[Data from robot episodes]
......

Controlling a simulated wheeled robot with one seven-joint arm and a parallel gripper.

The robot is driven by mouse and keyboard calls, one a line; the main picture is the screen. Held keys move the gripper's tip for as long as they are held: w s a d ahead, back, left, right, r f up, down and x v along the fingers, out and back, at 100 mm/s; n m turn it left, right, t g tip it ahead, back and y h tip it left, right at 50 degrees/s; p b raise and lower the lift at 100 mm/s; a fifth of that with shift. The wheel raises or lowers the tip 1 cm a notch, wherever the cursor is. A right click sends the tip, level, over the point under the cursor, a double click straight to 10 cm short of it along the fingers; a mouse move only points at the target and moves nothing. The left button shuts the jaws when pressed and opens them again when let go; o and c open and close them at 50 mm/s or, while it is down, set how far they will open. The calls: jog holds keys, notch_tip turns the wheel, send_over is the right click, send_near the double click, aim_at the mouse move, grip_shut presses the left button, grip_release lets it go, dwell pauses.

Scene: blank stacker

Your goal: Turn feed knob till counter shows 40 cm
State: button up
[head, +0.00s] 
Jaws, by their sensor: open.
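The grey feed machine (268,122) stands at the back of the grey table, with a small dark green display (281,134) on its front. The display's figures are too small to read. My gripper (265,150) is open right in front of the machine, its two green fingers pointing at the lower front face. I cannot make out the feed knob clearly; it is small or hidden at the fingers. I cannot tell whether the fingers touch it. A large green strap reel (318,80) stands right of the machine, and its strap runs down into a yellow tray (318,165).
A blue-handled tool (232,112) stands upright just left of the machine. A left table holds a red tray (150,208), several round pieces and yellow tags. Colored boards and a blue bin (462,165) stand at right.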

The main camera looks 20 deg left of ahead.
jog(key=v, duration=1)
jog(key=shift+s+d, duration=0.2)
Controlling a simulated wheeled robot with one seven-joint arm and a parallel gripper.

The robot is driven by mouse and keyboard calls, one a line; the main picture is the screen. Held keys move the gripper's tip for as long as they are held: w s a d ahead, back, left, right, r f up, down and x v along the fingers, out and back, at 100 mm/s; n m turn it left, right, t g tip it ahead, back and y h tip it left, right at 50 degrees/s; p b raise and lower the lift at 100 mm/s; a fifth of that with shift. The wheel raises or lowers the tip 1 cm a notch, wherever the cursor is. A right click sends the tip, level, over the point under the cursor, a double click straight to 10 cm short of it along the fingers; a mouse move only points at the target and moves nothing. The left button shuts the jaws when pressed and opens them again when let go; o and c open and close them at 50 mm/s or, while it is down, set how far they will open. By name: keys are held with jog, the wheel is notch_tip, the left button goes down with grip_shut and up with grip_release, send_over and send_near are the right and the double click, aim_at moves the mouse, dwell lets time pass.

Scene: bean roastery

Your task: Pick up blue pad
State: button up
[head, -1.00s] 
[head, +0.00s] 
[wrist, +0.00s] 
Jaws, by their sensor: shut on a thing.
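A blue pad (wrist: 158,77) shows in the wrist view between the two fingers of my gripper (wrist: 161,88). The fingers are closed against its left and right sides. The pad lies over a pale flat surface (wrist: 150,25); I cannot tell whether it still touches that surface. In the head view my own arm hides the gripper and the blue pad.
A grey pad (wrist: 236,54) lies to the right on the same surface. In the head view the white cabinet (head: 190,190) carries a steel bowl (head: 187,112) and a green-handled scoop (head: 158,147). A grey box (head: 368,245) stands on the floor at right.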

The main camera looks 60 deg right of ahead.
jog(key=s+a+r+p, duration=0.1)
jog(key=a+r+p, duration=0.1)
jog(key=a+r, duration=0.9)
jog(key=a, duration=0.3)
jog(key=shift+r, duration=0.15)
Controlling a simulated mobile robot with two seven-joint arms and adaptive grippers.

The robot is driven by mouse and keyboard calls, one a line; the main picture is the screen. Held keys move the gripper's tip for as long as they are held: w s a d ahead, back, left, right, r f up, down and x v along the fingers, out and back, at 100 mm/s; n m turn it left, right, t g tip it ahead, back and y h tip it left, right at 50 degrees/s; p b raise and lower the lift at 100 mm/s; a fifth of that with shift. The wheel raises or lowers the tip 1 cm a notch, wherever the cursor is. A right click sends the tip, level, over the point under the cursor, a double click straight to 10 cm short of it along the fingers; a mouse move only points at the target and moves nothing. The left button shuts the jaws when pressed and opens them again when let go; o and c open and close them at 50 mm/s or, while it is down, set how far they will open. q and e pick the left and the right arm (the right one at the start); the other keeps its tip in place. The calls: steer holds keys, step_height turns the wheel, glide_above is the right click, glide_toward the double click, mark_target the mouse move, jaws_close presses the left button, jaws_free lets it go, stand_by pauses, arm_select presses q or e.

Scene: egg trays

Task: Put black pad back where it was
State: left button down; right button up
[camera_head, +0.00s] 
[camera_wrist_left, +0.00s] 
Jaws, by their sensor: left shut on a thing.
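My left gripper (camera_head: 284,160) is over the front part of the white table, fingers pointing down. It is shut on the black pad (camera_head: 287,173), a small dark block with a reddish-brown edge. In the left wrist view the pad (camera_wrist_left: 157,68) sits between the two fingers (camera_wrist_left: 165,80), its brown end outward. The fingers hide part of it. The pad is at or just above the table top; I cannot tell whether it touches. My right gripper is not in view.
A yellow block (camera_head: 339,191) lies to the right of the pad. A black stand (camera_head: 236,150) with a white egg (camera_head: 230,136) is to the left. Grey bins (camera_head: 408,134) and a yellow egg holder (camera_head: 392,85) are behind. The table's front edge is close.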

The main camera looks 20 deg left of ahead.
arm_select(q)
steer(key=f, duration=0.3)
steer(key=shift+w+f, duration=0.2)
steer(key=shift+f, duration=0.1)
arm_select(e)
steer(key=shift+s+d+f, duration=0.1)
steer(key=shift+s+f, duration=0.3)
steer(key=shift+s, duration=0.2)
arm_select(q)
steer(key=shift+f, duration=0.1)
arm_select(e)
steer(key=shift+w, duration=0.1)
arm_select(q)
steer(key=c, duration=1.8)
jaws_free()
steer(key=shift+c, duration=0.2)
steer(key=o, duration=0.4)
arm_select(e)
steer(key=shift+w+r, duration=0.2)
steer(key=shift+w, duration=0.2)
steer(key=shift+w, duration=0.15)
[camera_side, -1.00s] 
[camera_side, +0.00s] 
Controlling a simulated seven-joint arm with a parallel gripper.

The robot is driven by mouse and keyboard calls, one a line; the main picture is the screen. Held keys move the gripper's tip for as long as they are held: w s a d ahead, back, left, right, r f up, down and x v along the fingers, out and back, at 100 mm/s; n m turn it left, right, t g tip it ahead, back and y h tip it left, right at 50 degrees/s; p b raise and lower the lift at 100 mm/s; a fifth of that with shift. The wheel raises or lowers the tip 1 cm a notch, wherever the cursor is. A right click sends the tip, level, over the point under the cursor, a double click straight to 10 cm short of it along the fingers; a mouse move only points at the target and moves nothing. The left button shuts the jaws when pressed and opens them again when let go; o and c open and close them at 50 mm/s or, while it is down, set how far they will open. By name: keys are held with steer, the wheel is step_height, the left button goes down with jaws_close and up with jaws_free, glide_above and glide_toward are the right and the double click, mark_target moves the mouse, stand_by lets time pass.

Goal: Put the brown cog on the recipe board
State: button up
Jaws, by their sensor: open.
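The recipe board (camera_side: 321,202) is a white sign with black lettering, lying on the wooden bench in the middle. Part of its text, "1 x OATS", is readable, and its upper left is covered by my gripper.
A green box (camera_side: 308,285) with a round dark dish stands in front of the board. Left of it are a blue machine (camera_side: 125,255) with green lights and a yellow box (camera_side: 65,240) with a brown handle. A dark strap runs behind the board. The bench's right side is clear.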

......

▸ YOUR INSTRUCTIONS:
Repeat the data in its entirety, character for character.

▸ CORRECT OUTPUT:
Controlling a simulated wheeled robot with one seven-joint arm and a parallel gripper.

The robot is driven by mouse and keyboard calls, one a line; the main picture is the screen. Held keys move the gripper's tip for as long as they are held: w s a d ahead, back, left, right, r f up, down and x v along the fingers, out and back, at 100 mm/s; n m turn it left, right, t g tip it ahead, back and y h tip it left, right at 50 degrees/s; p b raise and lower the lift at 100 mm/s; a fifth of that with shift. The wheel raises or lowers the tip 1 cm a notch, wherever the cursor is. A right click sends the tip, level, over the point under the cursor, a double click straight to 10 cm short of it along the fingers; a mouse move only points at the target and moves nothing. The left button shuts the jaws when pressed and opens them again when let go; o and c open and close them at 50 mm/s or, while it is down, set how far they will open. The calls: jog holds keys, notch_tip turns the wheel, send_over is the right click, send_near the double click, aim_at the mouse move, grip_shut presses the left button, grip_release lets it go, dwell pauses.

Scene: blank stacker

Your goal: Turn feed knob till counter shows 40 cm
State: button up
[head, +0.00s] 
Jaws, by their sensor: open.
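The grey feed machine (268,122) stands at the back of the grey table, with a small dark green display (281,134) on its front. The display's figures are too small to read. My gripper (265,150) is open right in front of the machine, its two green fingers pointing at the lower front face. I cannot make out the feed knob clearly; it is small or hidden at the fingers. I cannot tell whether the fingers touch it. A large green strap reel (318,80) stands right of the machine, and its strap runs down into a yellow tray (318,165).
A blue-handled tool (232,112) stands upright just left of the machine. A left table holds a red tray (150,208), several round pieces and yellow tags. Colored boards and a blue bin (462,165) stand at right.

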The main camera looks 20 deg left of ahead.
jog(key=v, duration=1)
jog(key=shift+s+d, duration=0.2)
Controlling a simulated wheeled robot with one seven-joint arm and a parallel gripper.

The robot is driven by mouse and keyboard calls, one a line; the main picture is the screen. Held keys move the gripper's tip for as long as they are held: w s a d ahead, back, left, right, r f up, down and x v along the fingers, out and back, at 100 mm/s; n m turn it left, right, t g tip it ahead, back and y h tip it left, right at 50 degrees/s; p b raise and lower the lift at 100 mm/s; a fifth of that with shift. The wheel raises or lowers the tip 1 cm a notch, wherever the cursor is. A right click sends the tip, level, over the point under the cursor, a double click straight to 10 cm short of it along the fingers; a mouse move only points at the target and moves nothing. The left button shuts the jaws when pressed and opens them again when let go; o and c open and close them at 50 mm/s or, while it is down, set how far they will open. By name: keys are held with jog, the wheel is notch_tip, the left button goes down with grip_shut and up with grip_release, send_over and send_near are the right and the double click, aim_at moves the mouse, dwell lets time pass.

Scene: bean roastery

Your task: Pick up blue pad
State: button up
[head, -1.00s] 
[head, +0.00s] 
[wrist, +0.00s] 
Jaws, by their sensor: shut on a thing.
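A blue pad (wrist: 158,77) shows in the wrist view between the two fingers of my gripper (wrist: 161,88). The fingers are closed against its left and right sides. The pad lies over a pale flat surface (wrist: 150,25); I cannot tell whether it still touches that surface. In the head view my own arm hides the gripper and the blue pad.
A grey pad (wrist: 236,54) lies to the right on the same surface. In the head view the white cabinet (head: 190,190) carries a steel bowl (head: 187,112) and a green-handled scoop (head: 158,147). A grey box (head: 368,245) stands on the floor at right.

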The main camera looks 60 deg right of ahead.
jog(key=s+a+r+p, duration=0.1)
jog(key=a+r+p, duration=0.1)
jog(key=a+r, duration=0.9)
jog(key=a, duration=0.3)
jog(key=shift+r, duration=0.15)
Controlling a simulated mobile robot with two seven-joint arms and adaptive grippers.

The robot is driven by mouse and keyboard calls, one a line; the main picture is the screen. Held keys move the gripper's tip for as long as they are held: w s a d ahead, back, left, right, r f up, down and x v along the fingers, out and back, at 100 mm/s; n m turn it left, right, t g tip it ahead, back and y h tip it left, right at 50 degrees/s; p b raise and lower the lift at 100 mm/s; a fifth of that with shift. The wheel raises or lowers the tip 1 cm a notch, wherever the cursor is. A right click sends the tip, level, over the point under the cursor, a double click straight to 10 cm short of it along the fingers; a mouse move only points at the target and moves nothing. The left button shuts the jaws when pressed and opens them again when let go; o and c open and close them at 50 mm/s or, while it is down, set how far they will open. q and e pick the left and the right arm (the right one at the start); the other keeps its tip in place. The calls: steer holds keys, step_height turns the wheel, glide_above is the right click, glide_toward the double click, mark_target the mouse move, jaws_close presses the left button, jaws_free lets it go, stand_by pauses, arm_select presses q or e.

Scene: egg trays

Task: Put black pad back where it was
State: left button down; right button up
[camera_head, +0.00s] 
[camera_wrist_left, +0.00s] 
Jaws, by their sensor: left shut on a thing.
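My left gripper (camera_head: 284,160) is over the front part of the white table, fingers pointing down. It is shut on the black pad (camera_head: 287,173), a small dark block with a reddish-brown edge. In the left wrist view the pad (camera_wrist_left: 157,68) sits between the two fingers (camera_wrist_left: 165,80), its brown end outward. The fingers hide part of it. The pad is at or just above the table top; I cannot tell whether it touches. My right gripper is not in view.
A yellow block (camera_head: 339,191) lies to the right of the pad. A black stand (camera_head: 236,150) with a white egg (camera_head: 230,136) is to the left. Grey bins (camera_head: 408,134) and a yellow egg holder (camera_head: 392,85) are behind. The table's front edge is close.

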The main camera looks 20 deg left of ahead.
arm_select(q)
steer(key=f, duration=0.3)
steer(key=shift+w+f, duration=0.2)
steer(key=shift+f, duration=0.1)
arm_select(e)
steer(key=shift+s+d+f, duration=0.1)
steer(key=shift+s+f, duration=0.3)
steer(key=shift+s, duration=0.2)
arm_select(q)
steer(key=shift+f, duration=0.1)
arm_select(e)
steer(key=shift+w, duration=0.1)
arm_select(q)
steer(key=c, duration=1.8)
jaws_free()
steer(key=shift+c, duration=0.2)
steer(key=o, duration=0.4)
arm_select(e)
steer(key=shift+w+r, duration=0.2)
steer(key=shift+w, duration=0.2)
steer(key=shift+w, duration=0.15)
[camera_side, -1.00s] 
[camera_side, +0.00s] 
Controlling a simulated seven-joint arm with a parallel gripper.

The robot is driven by mouse and keyboard calls, one a line; the main picture is the screen. Held keys move the gripper's tip for as long as they are held: w s a d ahead, back, left, right, r f up, down and x v along the fingers, out and back, at 100 mm/s; n m turn it left, right, t g tip it ahead, back and y h tip it left, right at 50 degrees/s; p b raise and lower the lift at 100 mm/s; a fifth of that with shift. The wheel raises or lowers the tip 1 cm a notch, wherever the cursor is. A right click sends the tip, level, over the point under the cursor, a double click straight to 10 cm short of it along the fingers; a mouse move only points at the target and moves nothing. The left button shuts the jaws when pressed and opens them again when let go; o and c open and close them at 50 mm/s or, while it is down, set how far they will open. By name: keys are held with steer, the wheel is step_height, the left button goes down with jaws_close and up with jaws_free, glide_above and glide_toward are the right and the double click, mark_target moves the mouse, stand_by lets time pass.

Goal: Put the brown cog on the recipe board
State: button up
Jaws, by their sensor: open.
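The recipe board (camera_side: 321,202) is a white sign with black lettering, lying on the wooden bench in the middle. Part of its text, "1 x OATS", is readable, and its upper left is covered by my gripper.
A green box (camera_side: 308,285) with a round dark dish stands in front of the board. Left of it are a blue machine (camera_side: 125,255) with green lights and a yellow box (camera_side: 65,240) with a brown handle. A dark strap runs behind the board. The bench's right side is clear.

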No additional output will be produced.